In elementary school I thought about how I should sign my name, not what I should do. I didn’t have a clear ambition of what I would be, but I had a strong desire to be a man who was asked for his signature.
Smart people have a sense of whether something is a chance or not. Once you recognize that something is indeed a chance, pursue it. Some can get it, others can’t. Make your best effort and stay in control.
I never hit my children. Once I told my son that I was going to punch him because he broke a promise. He said that I was right and he was sorry.
Parents and teachers are not strict enough. They can’t control themselves. They always push the responsibility onto others. For example, if a teacher hurts your kid, it is because your child did something bad. Think of this! In karate it is easy to explain the rules. We tell parents that we are very strict, but it is they who must ultimately show restraint. We cannot beat sense into their kids for them. They gotta do it themselves.

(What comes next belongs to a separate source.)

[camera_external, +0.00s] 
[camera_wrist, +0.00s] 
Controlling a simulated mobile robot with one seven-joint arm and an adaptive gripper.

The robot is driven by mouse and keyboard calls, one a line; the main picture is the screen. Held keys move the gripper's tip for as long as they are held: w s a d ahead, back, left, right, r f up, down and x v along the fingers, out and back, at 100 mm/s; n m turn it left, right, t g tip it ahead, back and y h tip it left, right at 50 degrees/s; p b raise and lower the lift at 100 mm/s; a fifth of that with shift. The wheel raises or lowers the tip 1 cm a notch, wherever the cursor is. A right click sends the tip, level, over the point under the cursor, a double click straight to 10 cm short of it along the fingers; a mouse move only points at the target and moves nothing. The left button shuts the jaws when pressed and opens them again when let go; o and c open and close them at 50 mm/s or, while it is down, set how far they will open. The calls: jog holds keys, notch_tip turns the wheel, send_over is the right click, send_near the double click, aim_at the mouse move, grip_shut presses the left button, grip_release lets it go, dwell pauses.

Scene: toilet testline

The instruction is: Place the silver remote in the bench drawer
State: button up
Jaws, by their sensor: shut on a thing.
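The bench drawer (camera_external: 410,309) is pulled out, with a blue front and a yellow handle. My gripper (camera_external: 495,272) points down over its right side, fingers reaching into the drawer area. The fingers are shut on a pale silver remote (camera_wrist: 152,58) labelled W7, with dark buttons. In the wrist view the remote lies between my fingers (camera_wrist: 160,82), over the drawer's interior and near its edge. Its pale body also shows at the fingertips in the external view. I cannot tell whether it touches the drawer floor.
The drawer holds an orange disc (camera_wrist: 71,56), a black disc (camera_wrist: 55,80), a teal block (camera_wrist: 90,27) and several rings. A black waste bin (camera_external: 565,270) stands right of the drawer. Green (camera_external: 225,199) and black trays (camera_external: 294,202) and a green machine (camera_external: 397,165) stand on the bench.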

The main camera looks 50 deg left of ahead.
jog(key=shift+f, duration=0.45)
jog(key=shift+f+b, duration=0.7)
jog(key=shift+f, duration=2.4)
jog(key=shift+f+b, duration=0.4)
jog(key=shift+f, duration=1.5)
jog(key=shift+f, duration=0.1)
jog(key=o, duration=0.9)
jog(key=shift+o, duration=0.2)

Children are great motivators. My daughter’s dream is to be more international, which to her translates into marrying a non-Japanese. I told her that her boyfriend must beat me to get her hand. I guess I’ll have to ramp up my training routine!
Ghosts and spirits are real, so I always protect myself. I carry good luck charms with me at all times. When I fly, I put a necklace on, but keep my most powerful amulet hidden as it might be too strong for others. It is a stone from the Emperor’s grave.
A good partnership is about different values, different sense, like when magnetic poles are attracted to each other. My wife seems to have no interest in my work at all. When I’m kicking a sandbag on the roof balcony, I can sense her looking at me from inside. I hope she feels proud of me but instead she says, “You look silly,” and shuts the window. I don’t mind. I go my way. We are good partners. We have been together for 16 years and support each other.